The San Francisco Symphony and Michael Tilson Thomas begin a two-week Stravinsky Festival this Friday, featuring the three ballets that firmly established him as one of the great composers at the start of the 20th Century: The Firebird, Petrushka, and The Rite of Spring. Also on the programs are his Perséphone from 1934, and the Violin Concerto with soloist Leonidas Kavakos.

There’s more information about the festival at the San Francisco Symphony website.

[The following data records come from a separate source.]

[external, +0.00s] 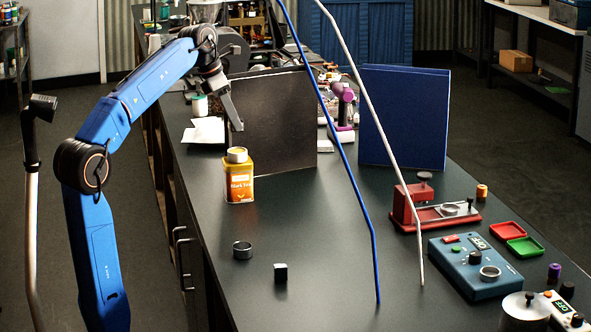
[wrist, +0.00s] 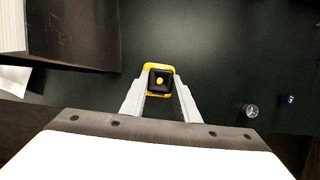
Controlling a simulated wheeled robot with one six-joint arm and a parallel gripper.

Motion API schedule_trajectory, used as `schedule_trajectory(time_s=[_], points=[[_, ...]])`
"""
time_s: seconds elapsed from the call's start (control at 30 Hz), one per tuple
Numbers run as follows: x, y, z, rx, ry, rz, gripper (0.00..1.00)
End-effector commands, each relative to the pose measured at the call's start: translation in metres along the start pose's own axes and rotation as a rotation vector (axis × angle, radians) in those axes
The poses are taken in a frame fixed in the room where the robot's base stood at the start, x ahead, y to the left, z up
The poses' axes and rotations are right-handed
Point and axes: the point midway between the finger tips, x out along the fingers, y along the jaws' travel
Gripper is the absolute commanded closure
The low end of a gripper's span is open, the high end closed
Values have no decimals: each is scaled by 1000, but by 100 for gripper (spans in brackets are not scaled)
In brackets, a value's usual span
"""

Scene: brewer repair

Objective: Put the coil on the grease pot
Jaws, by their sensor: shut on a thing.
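In the external view the held block is not distinct. No thing is clearly marked as the grease pot; a small white jar (external: 200,106) stands left of the dark panel. The tin stands upright on the bench.
A metal ring (external: 242,250) and a small black cube (external: 280,272) lie on the near bench. A dark upright panel (external: 275,135) stands right behind my gripper. Blue and white slanted rods cross the middle. A red fixture (external: 428,212) and a blue device (external: 474,265) stand right.

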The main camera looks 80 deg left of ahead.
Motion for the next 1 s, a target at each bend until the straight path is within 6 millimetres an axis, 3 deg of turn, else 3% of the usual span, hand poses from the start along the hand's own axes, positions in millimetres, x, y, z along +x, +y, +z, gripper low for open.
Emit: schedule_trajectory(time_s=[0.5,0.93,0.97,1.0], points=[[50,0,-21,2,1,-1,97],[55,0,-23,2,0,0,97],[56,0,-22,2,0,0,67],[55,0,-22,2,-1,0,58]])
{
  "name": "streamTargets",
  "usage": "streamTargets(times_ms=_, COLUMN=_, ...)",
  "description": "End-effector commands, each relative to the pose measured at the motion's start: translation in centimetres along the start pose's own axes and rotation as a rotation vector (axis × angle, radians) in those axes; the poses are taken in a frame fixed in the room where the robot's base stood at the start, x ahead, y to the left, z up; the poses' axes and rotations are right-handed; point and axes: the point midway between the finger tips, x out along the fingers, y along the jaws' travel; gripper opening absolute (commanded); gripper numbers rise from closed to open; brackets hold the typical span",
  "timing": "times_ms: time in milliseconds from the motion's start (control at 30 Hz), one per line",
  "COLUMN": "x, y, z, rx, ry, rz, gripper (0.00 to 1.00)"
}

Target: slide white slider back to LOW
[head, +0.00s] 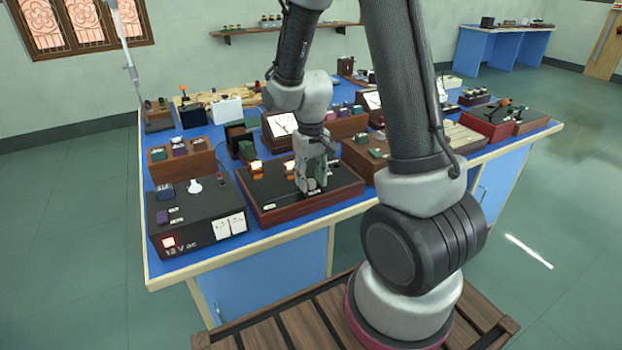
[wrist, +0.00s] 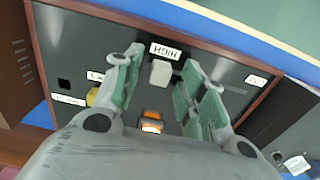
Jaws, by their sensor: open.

Michael Tilson Thomas says there was a streak of dance throughout Stravinsky’s music, even when he wasn’t writing for Diaghilev’s Ballets Russes. “I was lucky enough to see him rehearse a lot of pieces, and play under his direction, and hear him sing his music. He sang in a very characterful kind of fractured solfege way, but I think the main thing about it is that it was very balletic… Really in any of the styles of music in which he worked. Didn’t make any difference if it was The Firebird, or Requiem Canticles, it was the same desire for the phrases to be very turned out, gestural, very dance-like.” This was due, MTT suggests, to the composer’s upbringing. “He had certainly come from a very powerful musical tradition, a St. Petersburg guy, and his dad had been one of the major soloists in the Mariinsky Theatre, so he had grown up around that whole musical culture. And even the way Stravinsky took a bow, for example, the way he took his bow was this very courtly style of hand gesture, a very kind of elegant harkening back the way I’m sure he saw all those singers and dancers bow countless times when he was a lad.” The concerts this week are Friday and Saturday night at 8, and Sunday afternoon at 2; next week they’re Thursday the 27th through Saturday night, also with a Sunday afternoon performance.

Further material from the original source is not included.